**AIM**. Scan the material and copy every line in which "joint" appears.

>> Begin

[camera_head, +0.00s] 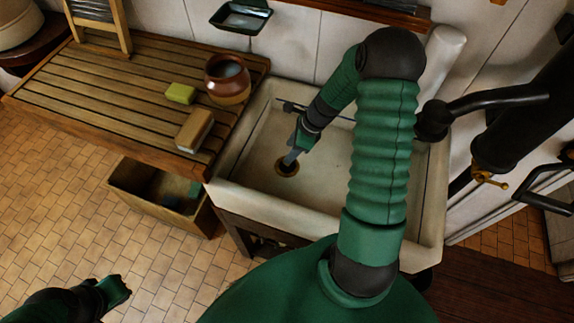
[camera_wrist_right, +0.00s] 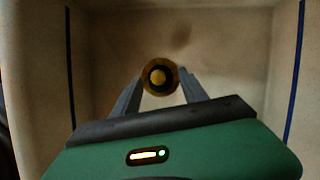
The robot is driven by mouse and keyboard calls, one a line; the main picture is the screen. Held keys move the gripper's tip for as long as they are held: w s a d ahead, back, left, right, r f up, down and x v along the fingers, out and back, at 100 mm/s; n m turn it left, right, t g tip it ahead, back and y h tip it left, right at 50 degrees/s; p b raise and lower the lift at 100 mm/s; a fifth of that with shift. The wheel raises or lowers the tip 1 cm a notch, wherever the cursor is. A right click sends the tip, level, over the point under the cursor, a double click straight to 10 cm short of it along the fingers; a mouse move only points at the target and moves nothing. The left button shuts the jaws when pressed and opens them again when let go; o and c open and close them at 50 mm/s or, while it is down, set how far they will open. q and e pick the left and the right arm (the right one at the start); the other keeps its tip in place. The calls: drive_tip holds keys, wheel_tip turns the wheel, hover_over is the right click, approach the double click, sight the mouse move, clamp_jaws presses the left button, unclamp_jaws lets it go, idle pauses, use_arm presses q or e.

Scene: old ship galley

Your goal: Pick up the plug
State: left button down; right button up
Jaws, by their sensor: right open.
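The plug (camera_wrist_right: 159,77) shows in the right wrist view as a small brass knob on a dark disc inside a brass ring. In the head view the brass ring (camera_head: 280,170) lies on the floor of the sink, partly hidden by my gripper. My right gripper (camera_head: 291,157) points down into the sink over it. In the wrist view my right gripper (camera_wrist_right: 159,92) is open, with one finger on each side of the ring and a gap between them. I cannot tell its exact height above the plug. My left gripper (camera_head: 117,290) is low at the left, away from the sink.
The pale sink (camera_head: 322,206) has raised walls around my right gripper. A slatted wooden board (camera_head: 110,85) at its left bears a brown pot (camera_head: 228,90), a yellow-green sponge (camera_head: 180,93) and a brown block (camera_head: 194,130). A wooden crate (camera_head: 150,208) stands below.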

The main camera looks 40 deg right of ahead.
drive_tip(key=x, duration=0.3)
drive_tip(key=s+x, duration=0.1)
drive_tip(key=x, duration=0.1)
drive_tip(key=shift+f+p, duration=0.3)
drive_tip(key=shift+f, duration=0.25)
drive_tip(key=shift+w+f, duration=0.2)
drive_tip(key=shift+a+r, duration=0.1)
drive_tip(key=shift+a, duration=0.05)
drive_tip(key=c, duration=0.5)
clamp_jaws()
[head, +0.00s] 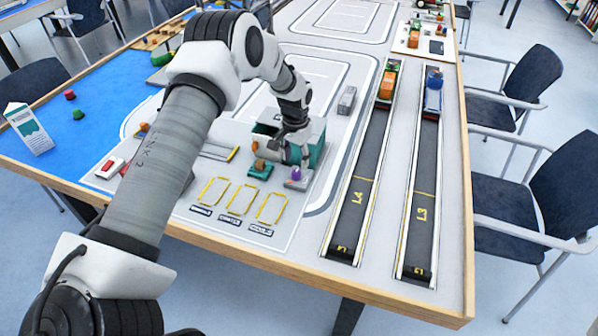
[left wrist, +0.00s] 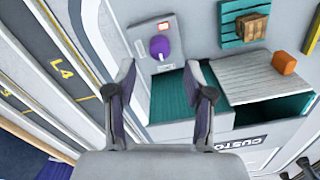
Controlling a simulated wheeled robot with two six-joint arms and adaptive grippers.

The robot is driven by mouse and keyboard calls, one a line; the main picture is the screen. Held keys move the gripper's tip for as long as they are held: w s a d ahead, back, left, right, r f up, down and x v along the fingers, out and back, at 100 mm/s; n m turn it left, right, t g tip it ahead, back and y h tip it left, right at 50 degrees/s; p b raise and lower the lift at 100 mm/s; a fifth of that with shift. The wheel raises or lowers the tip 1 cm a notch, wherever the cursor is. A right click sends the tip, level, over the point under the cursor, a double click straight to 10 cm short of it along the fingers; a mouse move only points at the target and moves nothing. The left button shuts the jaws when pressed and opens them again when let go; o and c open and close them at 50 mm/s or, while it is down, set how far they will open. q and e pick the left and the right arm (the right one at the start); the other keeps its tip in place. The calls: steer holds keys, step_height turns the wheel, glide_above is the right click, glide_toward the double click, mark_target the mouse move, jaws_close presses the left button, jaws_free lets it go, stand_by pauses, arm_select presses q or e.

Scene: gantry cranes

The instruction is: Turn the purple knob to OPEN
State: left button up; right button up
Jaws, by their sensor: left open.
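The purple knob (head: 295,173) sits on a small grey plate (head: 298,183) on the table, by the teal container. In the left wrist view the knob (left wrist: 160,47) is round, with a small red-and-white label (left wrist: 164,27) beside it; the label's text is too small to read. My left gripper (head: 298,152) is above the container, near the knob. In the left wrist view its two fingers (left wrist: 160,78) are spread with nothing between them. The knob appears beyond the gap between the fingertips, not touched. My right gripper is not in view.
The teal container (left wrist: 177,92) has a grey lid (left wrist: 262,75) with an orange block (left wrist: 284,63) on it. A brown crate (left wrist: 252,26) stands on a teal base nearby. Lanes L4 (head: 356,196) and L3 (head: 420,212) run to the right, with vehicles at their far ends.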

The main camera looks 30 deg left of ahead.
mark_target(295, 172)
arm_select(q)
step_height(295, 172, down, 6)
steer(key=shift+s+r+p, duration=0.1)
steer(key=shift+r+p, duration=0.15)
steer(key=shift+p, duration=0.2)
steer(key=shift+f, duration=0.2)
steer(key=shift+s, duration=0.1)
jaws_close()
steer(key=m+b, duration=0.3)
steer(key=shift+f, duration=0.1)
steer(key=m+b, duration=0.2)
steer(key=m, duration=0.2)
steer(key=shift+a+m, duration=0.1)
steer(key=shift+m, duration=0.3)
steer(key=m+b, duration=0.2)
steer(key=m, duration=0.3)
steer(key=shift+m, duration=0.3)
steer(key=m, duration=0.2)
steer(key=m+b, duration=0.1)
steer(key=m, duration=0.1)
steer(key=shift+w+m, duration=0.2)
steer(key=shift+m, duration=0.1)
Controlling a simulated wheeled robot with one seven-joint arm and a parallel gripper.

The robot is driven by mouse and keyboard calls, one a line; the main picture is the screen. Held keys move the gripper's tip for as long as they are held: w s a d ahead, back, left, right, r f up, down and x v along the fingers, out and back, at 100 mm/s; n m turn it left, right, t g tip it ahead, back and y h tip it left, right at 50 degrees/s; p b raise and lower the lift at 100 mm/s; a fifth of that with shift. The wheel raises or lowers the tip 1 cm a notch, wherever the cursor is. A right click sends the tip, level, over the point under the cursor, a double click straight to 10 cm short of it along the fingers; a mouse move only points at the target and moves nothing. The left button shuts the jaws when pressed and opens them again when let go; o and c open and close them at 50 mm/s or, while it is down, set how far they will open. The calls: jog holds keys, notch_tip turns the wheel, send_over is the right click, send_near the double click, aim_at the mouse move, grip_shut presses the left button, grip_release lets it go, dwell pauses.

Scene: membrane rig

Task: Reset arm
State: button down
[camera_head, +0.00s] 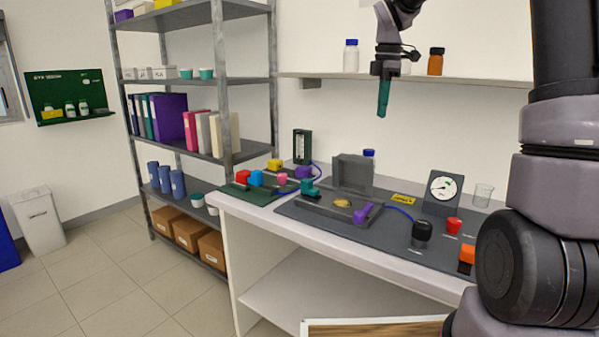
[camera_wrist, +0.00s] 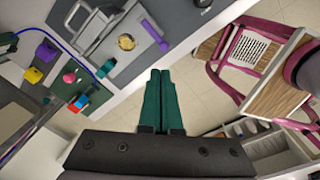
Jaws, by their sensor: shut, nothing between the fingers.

>> End
>> Begin

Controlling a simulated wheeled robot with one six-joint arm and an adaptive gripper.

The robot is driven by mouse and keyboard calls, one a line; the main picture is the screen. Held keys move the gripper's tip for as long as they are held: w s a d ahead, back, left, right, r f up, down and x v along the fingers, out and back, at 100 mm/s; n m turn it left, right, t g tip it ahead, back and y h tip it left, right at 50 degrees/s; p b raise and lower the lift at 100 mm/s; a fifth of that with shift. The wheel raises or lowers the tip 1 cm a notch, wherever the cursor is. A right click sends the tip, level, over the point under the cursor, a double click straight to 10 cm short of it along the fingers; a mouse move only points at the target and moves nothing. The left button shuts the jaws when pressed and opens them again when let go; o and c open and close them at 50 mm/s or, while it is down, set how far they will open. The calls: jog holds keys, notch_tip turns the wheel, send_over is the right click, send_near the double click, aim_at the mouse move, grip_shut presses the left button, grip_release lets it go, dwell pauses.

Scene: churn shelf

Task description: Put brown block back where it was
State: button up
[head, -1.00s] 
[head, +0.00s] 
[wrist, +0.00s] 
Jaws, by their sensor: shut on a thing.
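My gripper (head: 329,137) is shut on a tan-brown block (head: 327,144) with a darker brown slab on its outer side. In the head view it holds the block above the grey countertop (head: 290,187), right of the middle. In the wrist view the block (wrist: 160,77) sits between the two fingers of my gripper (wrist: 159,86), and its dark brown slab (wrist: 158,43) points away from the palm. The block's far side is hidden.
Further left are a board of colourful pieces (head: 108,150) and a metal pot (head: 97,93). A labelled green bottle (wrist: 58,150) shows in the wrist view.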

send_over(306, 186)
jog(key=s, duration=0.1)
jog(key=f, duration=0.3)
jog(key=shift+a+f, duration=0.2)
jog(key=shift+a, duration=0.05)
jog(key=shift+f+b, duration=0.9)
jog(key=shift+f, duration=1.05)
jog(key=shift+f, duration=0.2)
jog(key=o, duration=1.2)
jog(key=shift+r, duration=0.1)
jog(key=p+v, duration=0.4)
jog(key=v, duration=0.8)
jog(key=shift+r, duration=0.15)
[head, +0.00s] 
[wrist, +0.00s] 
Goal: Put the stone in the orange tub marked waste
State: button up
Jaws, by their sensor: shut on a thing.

>> End
>> Begin

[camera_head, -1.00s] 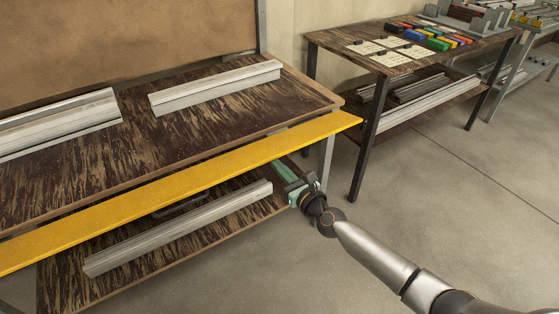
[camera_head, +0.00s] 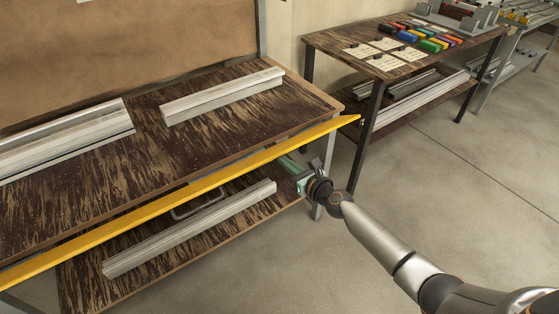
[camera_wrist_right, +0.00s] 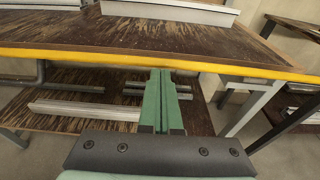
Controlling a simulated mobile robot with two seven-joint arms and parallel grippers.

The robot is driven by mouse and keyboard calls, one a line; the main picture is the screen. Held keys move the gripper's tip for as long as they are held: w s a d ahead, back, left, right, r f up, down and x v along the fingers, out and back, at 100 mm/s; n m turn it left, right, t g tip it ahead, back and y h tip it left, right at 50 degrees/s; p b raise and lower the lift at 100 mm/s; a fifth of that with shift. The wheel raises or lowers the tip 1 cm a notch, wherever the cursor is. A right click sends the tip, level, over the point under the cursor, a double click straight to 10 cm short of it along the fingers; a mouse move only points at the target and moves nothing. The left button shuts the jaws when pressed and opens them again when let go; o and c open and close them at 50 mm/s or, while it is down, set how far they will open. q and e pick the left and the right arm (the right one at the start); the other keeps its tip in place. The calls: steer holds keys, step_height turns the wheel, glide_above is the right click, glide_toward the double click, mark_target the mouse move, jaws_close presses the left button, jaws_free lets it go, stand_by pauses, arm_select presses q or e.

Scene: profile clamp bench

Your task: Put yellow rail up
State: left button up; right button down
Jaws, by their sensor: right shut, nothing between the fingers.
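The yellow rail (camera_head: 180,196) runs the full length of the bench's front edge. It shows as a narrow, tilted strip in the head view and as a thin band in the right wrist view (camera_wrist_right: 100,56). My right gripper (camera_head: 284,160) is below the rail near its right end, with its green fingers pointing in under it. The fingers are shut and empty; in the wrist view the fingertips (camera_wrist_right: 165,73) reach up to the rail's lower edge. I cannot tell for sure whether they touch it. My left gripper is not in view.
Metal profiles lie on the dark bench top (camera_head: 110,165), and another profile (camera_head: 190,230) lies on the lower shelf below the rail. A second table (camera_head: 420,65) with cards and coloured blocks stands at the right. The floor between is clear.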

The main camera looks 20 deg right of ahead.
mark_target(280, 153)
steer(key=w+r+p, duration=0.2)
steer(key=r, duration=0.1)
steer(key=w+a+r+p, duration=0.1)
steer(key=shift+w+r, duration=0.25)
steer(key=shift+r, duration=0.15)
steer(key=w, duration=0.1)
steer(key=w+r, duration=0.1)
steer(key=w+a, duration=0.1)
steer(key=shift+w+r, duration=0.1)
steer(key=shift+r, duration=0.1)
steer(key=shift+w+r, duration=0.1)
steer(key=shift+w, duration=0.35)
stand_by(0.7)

>> End

**COMPLETED EXERCISE**.
Controlling a simulated wheeled robot with two six-joint arms and adaptive grippers.
Controlling a simulated wheeled robot with one seven-joint arm and a parallel gripper.
Controlling a simulated wheeled robot with one six-joint arm and an adaptive gripper.
Controlling a simulated mobile robot with two seven-joint arms and parallel grippers.

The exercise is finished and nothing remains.